Between 1937 and 1953 Carey made 29 appearances and scored 3 goals for the FAI XI, making his debut against Norway on November 7 1937 in a team that also included Jimmy Dunne and fellow debutant, Kevin O'Flanagan. The game which was a qualifier for the 1938 FIFA World Cup finished as a 3-3 draw. He scored his first goal for the FAI XI in a 3-2 win against Poland on November 13 1938 and scored his second in the very next game, a 2-2 draw with Hungary on March 19 1939. Carey captained the FAI XI on 19 occasions. On September 21 1949, he was captain when an FAI XI that included Con Martin and Peter Farrell, defeated England 2–0 at Goodison Park, becoming the first non-UK team to beat England at home. Carey scored his third goal, a penalty, for the FAI XI in a 2-2 draw with Norway on November 26 1950. He played his last game for the FAI XI on March 25 1953 in a 4-0 win over Austria.

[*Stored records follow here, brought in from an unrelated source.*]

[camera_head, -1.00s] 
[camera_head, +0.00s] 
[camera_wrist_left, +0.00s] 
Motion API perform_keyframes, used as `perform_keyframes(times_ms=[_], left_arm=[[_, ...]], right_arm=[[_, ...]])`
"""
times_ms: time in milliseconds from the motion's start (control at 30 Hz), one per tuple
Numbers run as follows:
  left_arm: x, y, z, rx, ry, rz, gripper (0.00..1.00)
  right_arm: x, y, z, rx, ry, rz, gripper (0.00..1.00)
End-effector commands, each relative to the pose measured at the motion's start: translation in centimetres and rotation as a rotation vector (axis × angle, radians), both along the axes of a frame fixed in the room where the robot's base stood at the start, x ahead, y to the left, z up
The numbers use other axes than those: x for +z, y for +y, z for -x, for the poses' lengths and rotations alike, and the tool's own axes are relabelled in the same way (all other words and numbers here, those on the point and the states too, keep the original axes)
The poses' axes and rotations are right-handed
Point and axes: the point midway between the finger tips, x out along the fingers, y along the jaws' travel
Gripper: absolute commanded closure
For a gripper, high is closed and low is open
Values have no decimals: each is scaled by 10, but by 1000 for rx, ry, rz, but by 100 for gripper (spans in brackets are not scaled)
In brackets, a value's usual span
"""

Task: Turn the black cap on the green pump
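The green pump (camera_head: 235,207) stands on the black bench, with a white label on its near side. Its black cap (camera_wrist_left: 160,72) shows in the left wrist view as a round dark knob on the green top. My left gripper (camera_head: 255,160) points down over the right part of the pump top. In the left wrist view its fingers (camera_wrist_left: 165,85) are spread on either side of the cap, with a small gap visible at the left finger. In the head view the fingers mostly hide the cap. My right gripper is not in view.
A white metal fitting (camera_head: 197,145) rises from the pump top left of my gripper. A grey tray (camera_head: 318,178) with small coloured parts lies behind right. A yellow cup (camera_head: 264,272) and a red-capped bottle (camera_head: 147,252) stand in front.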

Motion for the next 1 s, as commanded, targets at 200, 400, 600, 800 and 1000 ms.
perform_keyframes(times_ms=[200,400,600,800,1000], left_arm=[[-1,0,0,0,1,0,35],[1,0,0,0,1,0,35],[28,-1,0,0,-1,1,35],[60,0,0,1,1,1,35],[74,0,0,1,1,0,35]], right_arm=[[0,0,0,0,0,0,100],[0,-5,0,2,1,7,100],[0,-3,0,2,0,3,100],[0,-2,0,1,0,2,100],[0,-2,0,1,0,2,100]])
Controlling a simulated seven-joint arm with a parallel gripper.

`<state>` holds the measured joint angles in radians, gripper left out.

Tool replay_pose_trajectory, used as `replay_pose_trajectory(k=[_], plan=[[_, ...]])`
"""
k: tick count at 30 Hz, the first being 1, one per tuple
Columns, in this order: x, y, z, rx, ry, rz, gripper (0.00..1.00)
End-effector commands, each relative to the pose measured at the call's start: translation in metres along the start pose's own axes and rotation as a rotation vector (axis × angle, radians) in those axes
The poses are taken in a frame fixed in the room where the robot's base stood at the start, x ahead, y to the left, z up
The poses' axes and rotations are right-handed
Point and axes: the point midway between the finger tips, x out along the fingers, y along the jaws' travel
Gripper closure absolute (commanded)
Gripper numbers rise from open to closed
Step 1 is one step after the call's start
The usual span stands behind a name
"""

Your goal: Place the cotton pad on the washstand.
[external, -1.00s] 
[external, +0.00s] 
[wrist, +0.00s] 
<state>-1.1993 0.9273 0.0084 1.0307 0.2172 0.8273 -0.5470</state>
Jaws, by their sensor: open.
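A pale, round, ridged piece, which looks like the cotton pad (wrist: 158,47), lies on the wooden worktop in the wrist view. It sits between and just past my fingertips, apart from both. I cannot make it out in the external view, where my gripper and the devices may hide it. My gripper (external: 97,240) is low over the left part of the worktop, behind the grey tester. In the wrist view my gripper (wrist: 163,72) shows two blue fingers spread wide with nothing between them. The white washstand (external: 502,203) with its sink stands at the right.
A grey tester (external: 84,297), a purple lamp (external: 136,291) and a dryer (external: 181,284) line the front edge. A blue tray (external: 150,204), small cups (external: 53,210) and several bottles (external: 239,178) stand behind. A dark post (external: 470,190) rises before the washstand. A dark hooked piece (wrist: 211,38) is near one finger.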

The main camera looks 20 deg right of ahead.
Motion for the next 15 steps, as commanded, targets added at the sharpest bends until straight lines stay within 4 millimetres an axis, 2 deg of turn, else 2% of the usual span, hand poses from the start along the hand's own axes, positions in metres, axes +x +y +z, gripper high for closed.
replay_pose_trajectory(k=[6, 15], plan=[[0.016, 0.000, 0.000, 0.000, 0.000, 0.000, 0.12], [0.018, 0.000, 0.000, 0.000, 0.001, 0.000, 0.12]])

Carey also made 9 appearances for the IFA XI between 1946 and 1949. In 1946 he played in the Victory Internationals against Scotland and Wales. On November 27 1946 he played for the IFA XI in a 0-0 draw with Scotland. He was one of seven players born in what is now the Republic of Ireland, to play for the IFA XI that day. The draw helped the team finish as runners-up in the British Home Championship in 1947.
Carey retired as a player in 1953 and almost immediately accepted the position as manager of Blackburn Rovers. In 1958 he guided Rovers into First Division. He then became manager at Everton but, despite leading them to fifth place in the 1960-61 season, their highest post-war position, he was infamously sacked in the back of a taxi by director John Moores. He next managed Leyton Orient and took them into the First Division in 1962, their only season in the top division. However his greatest success as a manager came with Nottingham Forest. In 1967 he guided them to the FA Cup semi-finals and to second place in the First Division. Between 1955 and 1967 Carey also served as team manager of the Republic of Ireland. However Carey had very little power as the team itself was chosen by a selection committee.